When it comes to inspiration, Ferraris has a veritable trove of it. History is a good context, she claims. Food research in particular strikes her the most — you can still learn about the evolution of a cocktail, the provenance of a sandwich from Sicily, anywhere and everywhere, there’s a rite of practice that’s likely been passed down. Then, things take a fantastical lean.

She warms to playful, make-believe worlds. The bulbous claws of crawfish and stuffed crabs of The Little Mermaid, tables replete with tureens of wine and pastries. She recalls a fixation with the dinner party in Beauty and the Beast — Lumiere and the Beast dancing, the high flutes of champagne and the dancing vortex of candelabras still blows her mind to this day.

"In the beginning, I would call myself an artist if I was in the studio painting, but you get restricted with titles and thinking of what you can do, when being an artist is so much bigger and broader than having a fine arts degree. It's a way of thinking."

~ Annalisa Ferraris

She situates her body of work as “psychotically somewhere between history and imagination”. Playful, make believe worlds. Alice in Wonderland and real-life architecture too, the shapes of buildings, nature, it’s all rife with creativity. “If you’re excited about what you do, it’s really your environment.”

The dinners she hosts always vary so much in scale. Ferraris balances a rotating amount of hosted fêtes, dinners, and catered events, up to five in a month. There will be the culinary brand activations, like the ones she devises for Senne, which are consistently seeded into her yearly calendar, and then extravagant, all-out celebrations hosted at her house. Last year, one soiree involved a harpist and a cocktail bar. But she likes the sprinkling of both: small wins and big swings.

It’s the physical space of her home which presides over most of her operations. When Ferraris moved into the 1880s Paddington terrace she shares with her partner in 2023, she always intended to open its doors. “I wanted to bring the community together,” Ferraris continues. “A home puts people more at ease, compared to a stark room filled with everyone dressed up. It loses its stiffness, and everyone can relax a bit.” The artist recalls a home she entered in New York.

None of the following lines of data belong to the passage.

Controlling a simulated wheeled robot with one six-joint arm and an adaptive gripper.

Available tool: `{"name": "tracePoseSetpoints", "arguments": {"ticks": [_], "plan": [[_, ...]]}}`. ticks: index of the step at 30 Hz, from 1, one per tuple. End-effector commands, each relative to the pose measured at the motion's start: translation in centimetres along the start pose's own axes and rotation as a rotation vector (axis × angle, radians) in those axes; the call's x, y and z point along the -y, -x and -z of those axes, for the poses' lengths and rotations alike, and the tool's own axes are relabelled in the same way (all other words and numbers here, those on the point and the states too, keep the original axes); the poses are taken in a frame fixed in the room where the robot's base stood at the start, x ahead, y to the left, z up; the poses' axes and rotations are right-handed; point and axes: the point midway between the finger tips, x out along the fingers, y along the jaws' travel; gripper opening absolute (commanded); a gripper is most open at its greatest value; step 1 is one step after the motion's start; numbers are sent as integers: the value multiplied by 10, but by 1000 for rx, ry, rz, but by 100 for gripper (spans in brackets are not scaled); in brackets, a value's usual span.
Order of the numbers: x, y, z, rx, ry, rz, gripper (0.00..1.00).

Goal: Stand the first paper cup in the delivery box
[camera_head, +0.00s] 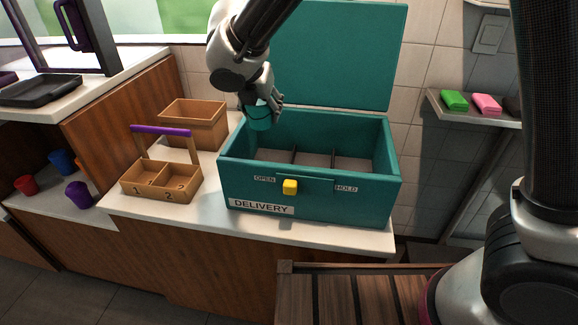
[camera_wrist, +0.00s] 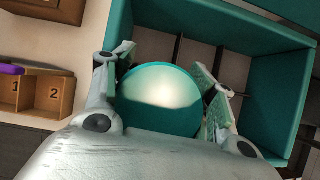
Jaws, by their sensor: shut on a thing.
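A teal paper cup (camera_head: 259,116) is held in my gripper (camera_head: 264,101), over the back left part of the delivery box. In the wrist view the round teal cup (camera_wrist: 160,98) sits between the two fingers of my gripper (camera_wrist: 168,85), which press on its sides. The teal delivery box (camera_head: 310,194) stands on the white counter with its lid (camera_head: 335,55) raised at the back. Dividers split its inside into compartments, and the floor I can see is bare. The cup's lower side shows above the box's left compartment; its exact height over the rim is hard to tell.
A wooden carrier (camera_head: 184,187) with slots 1 and 2 and a purple handle stands empty left of the box. A wooden bin (camera_head: 194,124) is behind it. Red, blue and purple cups (camera_head: 78,194) sit on a lower shelf at left. Sponges (camera_head: 455,100) lie on the right shelf.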

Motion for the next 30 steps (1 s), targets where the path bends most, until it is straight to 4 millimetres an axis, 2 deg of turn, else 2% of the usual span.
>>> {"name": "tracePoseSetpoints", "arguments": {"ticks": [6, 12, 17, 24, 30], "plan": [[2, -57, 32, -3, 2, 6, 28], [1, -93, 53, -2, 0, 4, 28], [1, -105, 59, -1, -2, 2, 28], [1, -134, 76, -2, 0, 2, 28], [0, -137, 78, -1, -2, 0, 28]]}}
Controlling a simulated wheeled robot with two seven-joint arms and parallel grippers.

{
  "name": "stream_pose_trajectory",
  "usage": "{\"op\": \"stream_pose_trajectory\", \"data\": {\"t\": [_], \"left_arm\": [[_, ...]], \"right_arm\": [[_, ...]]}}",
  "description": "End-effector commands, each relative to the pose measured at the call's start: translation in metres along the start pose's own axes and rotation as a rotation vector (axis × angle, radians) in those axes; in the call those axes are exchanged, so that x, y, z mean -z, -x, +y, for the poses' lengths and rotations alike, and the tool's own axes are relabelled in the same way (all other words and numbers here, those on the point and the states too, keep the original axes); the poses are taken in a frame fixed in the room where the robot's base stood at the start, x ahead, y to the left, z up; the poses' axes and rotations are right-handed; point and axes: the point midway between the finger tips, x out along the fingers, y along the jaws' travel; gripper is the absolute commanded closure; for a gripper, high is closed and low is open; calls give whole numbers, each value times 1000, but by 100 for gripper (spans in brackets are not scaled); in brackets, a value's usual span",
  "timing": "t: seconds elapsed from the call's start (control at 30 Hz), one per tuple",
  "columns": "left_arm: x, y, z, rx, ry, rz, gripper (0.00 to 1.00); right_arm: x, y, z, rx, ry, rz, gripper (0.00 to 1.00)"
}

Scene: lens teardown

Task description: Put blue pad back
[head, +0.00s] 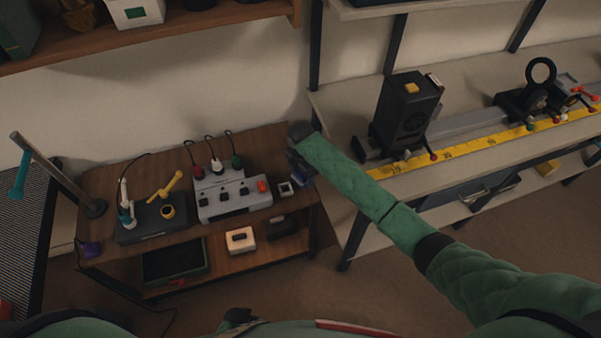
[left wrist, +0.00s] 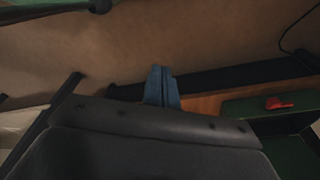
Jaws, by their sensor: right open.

Every item, from the bars of soap to the butter knives to the chaise lounges could be purchased. Every aspect was considered, intentional, and purposefully contributed to a singular vision on show.

"Over time, the excitement and the work I was delivering to my community felt more like a studio... It was important to me to keep pushing outside of my physical boundaries, as opposed to keep working in the studio on my paintings exclusively."

~ Annalisa Ferraris

Today, Casa Ferraris might have been modelled on the same ethos. The physical renovation itself wasn’t dramatic. “If you can live in the house beforehand, the house can tell you what you need to do before you go in and gut it,” adds Ferraris. She learnt from living there that herself, her partner and her french bulldog Peanut only occupy a tiny little nook of the kitchen and the garden. The front of the house, where the formal dining and living spaces were situated, were freed up. “That informed the space and what we needed to do, in order to update it.” Interest was drummed up with publications like Elle which featured the house and her practice—and how the two intersect.

“Over time, the excitement and the work I was delivering to my community felt more like a studio,” the artist notes. “It was important to me to keep pushing outside of my physical boundaries, as opposed to keep working in the studio on my paintings exclusively.”

Cue the dinners, and Casa Ferraris’ doors were flung wide. When I ask if Peanut is around for the harpists, the flow of conversation and wine and all the courses, Ferraris laughs. “She’s not the best behaved when it comes to her turf,” she says of her more desultory housemate. “When it’s fairly intimate and people know her, she’ll have free reign. When it’s a big job, she will be at my parent’s house.”

Ferraris has a strong vision lined up for the year ahead. She’s forecasted more events and more food. There will be more conceptual, lived ways of bringing people together. “When the world is as bleak as it is at this time, you crave coming together with strangers,” Ferraris offers. “You need a common bond to make the bleak more bearable. That’s what I am trying to do.”